Aral melintang. Problematika kehidupan. Akan banyak ditemui hal-hal
yang tidak disukai kaitannya dengan watak maupun perilaku
masing-masing. Wajar. Ibarat piring-piring kaca yang ditata akan ada
suara-suara benturan, namun dengan penataan, piring-piring itu akan
tampak rapi dan indah. Di sinilah perlunya mensiasati problem rumah
tangga dengan sebaik-baiknya. Harus ada kesabaran dan tahan derita
(tahammul). Ada yang mengalah kalau perlu. Dan saling memaklumi serta
maaf-memaafkan.
Problem rumah tangga tidak sepatutnya
buru-buru diatasi dengan thalaq atau proses perceraian lainnya. Ini
bentuk kerugian karena berarti hubungan dan ikatan terputus. Padahal di
masa depan adakah yang lebih indah daripada pertautan hati suami isteri
dan pertautan hati itu berlanjut hingga di surga bersama-sama?! Kalau
setiap problem harus diatasi dengan perceraian, tentulah Nabi Luth as
lebih layak untuk menthalaq isterinya. Nyatanya itu tidak beliau
lakukan. Allah swt mengingatkan:
وَعَاشِرُوهُنَّ بِالْمَعْرُوفِ فَاِنْ كَرِهْتُمُوهُنَّ فَعَسَى اَنْ تَكْرَهُوا شَيْئًا وَيَجْعَلَ اللهُ فِيهِ خَيْرًا كَثِيرًا
Dan
pergauli mereka secara patut. Kemudian bila kamu tidak menyukai mereka,
(maka bersabarlah) karena mungkin kamu tidak menyukai sesuatu, padahal
Allah menjadikan padanya kebaikan yang banyak. (Q.S. An Nisaa’: 19)
Memang,
sering suami mendapati dari isterinya satu perangai buruk yang
menjengkelkan, misalnya cemburu buta dan mutungan (baca: mbegog). Namun
perlu disadari bahwa di balik satu perangai buruk itu ada sekian banyak
perangai yang menjadikan suami suka rela terhadap isterinya, seperti
isteri suka membantu dan melayani suaminya (khidmah) bahkan
menghabiskan waktunya untuk itu. Mencuci. Memasak. Menyeterika.
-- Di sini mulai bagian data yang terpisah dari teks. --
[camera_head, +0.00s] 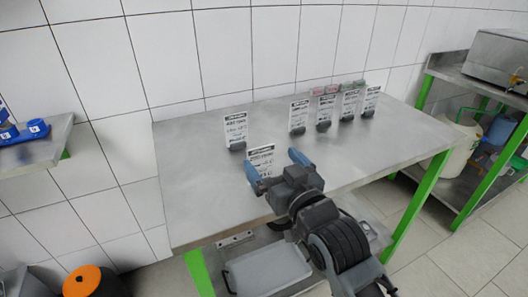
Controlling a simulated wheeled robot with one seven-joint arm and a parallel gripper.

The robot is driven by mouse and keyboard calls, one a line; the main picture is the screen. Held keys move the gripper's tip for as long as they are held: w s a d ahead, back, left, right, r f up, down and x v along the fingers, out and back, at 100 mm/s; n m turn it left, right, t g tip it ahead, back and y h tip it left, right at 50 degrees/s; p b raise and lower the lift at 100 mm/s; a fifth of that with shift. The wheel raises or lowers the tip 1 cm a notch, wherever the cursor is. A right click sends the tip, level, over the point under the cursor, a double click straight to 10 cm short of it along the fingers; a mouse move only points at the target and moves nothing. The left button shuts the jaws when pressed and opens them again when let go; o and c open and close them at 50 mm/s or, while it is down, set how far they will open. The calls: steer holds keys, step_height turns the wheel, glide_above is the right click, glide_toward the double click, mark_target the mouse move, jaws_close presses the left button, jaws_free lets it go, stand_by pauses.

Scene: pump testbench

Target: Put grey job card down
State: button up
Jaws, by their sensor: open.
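A job card (261,157), white with dark print, stands upright on the steel table (205,185) near its front. My gripper (275,166) is open, with one blue fingertip on each side of the card's lower part. The fingers look apart from the card, but contact cannot be told from this angle. The card's base is hidden by my gripper. No card in view is clearly grey.
Another card (236,130) stands further back in a dark holder. Several more cards (323,107) stand in a row at the back right, with small red and green items behind them. The table's left and right front areas are clear. White tiled wall (170,60) closes the back.

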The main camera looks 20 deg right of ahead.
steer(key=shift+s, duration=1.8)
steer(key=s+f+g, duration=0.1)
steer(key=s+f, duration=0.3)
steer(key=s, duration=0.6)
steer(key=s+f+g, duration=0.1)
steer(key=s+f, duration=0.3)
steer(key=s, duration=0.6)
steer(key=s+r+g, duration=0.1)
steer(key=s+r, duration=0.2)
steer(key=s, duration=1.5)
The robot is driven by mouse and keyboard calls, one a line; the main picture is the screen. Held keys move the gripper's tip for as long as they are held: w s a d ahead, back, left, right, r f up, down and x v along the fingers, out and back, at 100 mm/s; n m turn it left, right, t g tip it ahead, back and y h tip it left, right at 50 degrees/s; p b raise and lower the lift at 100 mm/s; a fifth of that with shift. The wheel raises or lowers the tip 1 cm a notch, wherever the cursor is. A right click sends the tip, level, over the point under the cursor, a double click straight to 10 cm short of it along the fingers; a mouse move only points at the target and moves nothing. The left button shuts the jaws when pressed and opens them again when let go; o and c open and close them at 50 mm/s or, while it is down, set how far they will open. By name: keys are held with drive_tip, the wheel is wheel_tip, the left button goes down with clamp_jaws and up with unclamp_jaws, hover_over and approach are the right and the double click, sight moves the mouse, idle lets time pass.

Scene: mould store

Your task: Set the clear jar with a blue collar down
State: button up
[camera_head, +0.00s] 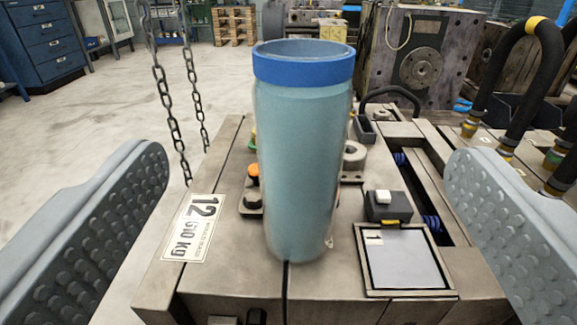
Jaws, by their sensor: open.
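The clear jar with a blue collar (302,160) stands upright in the middle of the head camera view, its blue collar (304,66) at the top. Its body looks pale blue and its base appears to rest on the grey metal mould block (240,282). My gripper (308,210) is open, with one studded grey finger at the left and one at the right. Both fingers are well apart from the jar, with clear gaps on each side. The part of the block behind the jar is hidden.
A framed grey plate (402,262) and a small dark box with a white button (388,205) lie right of the jar. An orange-topped part (253,180) is close on its left. Chains (165,85) hang at the left. Black hoses (500,85) rise at the right.

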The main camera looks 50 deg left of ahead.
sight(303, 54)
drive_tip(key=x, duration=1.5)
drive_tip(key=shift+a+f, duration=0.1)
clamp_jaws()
Memijiti. Menyiapkan dan menghidangkan makanan atau sekedar teh manis.
Jasa yang luar biasa. Tak ternilai bila diukur dengan materi. Maka
Rasulullah saw memperingatkan para suami menyadari ini, tidak
menstigmatisasi perangai isteri seluruhnya buruk, dan tidak buru-buru
mengatasinya dengan thalaq. Sabda Rasulullah saw:
لاَ يَفْرَكُ مُؤْمِنٌ مُؤْمِنَةً ، إِنْ كَرِهَ مِنْهَا خُلُقًا رَضِيَ مِنْهَا آخَرَ
Orang
beriman laki-laki (suami) tidak boleh membenci orang beriman perempuan
(isteri). Jika suami membenci satu perangai (buruk) dari isterinya, dia
bisa rela (suka, menerima, cinta) terhadap perangainya yang lain (yang
baik). (H.R. Muslim)
Isteri demikian pula kadang mendapati pada
diri suaminya sesuatu yang tidak disukainya seperti membentak (berkata
kasar) dan main tangan. Namun di balik itu patut disadari bahwa ada
tanggung jawab besar yang diberikan suami kepada isterinya.
Masing-masing pihak suami isteri sama-sama menyadari kekurangannya dan
bersama itu keduanya memadukan kelebihan masing-masing demi terbinanya
keluarga yang harmonis kini dan esok serta akan datang saat-saat
terindah ketika keduanya masuk surga bersama-sama.
Umar bin
Khattab adalah teladan dalam hal ini. Dia tipe laki-laki yang keras.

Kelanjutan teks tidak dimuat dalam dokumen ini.